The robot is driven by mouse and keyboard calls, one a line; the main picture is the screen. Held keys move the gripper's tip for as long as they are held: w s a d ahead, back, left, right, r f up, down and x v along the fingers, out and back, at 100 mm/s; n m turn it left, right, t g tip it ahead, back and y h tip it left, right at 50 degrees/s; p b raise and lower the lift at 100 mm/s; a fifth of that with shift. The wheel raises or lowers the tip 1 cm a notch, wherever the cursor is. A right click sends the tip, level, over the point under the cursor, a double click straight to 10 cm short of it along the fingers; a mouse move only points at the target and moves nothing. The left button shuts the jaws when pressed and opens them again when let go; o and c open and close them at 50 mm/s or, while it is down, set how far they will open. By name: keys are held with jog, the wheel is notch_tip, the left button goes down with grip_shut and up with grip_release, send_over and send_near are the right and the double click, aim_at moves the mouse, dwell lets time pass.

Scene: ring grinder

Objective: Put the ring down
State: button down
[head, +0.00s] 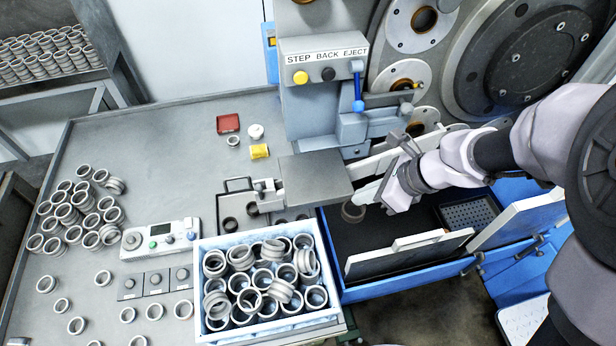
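My gripper (363,200) reaches in from the right and points down and to the left, over the dark open drawer of the blue cabinet (405,283). A grey metal ring (352,213) is at its fingertips, and the gripper appears shut on it. The ring hangs just right of the flat grey plate (315,180) and above the drawer floor. The fingertips are small in this view, and part of the grip is hidden.
A white-rimmed crate (202,300) full of rings stands at the front. Loose rings (75,215) lie in a pile at the left of the grey table (165,170), with several more at the front. A control box (160,237) stands between. The grinder (325,95) rises behind.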

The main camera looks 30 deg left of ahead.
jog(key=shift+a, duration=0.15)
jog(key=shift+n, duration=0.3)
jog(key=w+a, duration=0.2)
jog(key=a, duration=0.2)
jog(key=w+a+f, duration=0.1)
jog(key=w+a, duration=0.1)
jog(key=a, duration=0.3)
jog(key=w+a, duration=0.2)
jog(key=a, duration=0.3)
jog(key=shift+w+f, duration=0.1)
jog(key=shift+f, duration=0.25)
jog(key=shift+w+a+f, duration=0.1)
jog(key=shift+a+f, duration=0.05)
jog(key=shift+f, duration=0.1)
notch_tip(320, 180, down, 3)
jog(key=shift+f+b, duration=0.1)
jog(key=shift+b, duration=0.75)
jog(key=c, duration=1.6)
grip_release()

____________________

▶ TASK DIRECTIONS: Extract the full listing exactly, with the pictures left out.

▶ SOLUTION:
The robot is driven by mouse and keyboard calls, one a line; the main picture is the screen. Held keys move the gripper's tip for as long as they are held: w s a d ahead, back, left, right, r f up, down and x v along the fingers, out and back, at 100 mm/s; n m turn it left, right, t g tip it ahead, back and y h tip it left, right at 50 degrees/s; p b raise and lower the lift at 100 mm/s; a fifth of that with shift. The wheel raises or lowers the tip 1 cm a notch, wherever the cursor is. A right click sends the tip, level, over the point under the cursor, a double click straight to 10 cm short of it along the fingers; a mouse move only points at the target and moves nothing. The left button shuts the jaws when pressed and opens them again when let go; o and c open and close them at 50 mm/s or, while it is down, set how far they will open. By name: keys are held with jog, the wheel is notch_tip, the left button goes down with grip_shut and up with grip_release, send_over and send_near are the right and the double click, aim_at moves the mouse, dwell lets time pass.

Scene: ring grinder

Objective: Put the ring down
State: button down
[head, +0.00s] 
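My gripper (363,200) reaches in from the right and points down and to the left, over the dark open drawer of the blue cabinet (405,283). A grey metal ring (352,213) is at its fingertips, and the gripper appears shut on it. The ring hangs just right of the flat grey plate (315,180) and above the drawer floor. The fingertips are small in this view, and part of the grip is hidden.
A white-rimmed crate (202,300) full of rings stands at the front. Loose rings (75,215) lie in a pile at the left of the grey table (165,170), with several more at the front. A control box (160,237) stands between. The grinder (325,95) rises behind.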

The main camera looks 30 deg left of ahead.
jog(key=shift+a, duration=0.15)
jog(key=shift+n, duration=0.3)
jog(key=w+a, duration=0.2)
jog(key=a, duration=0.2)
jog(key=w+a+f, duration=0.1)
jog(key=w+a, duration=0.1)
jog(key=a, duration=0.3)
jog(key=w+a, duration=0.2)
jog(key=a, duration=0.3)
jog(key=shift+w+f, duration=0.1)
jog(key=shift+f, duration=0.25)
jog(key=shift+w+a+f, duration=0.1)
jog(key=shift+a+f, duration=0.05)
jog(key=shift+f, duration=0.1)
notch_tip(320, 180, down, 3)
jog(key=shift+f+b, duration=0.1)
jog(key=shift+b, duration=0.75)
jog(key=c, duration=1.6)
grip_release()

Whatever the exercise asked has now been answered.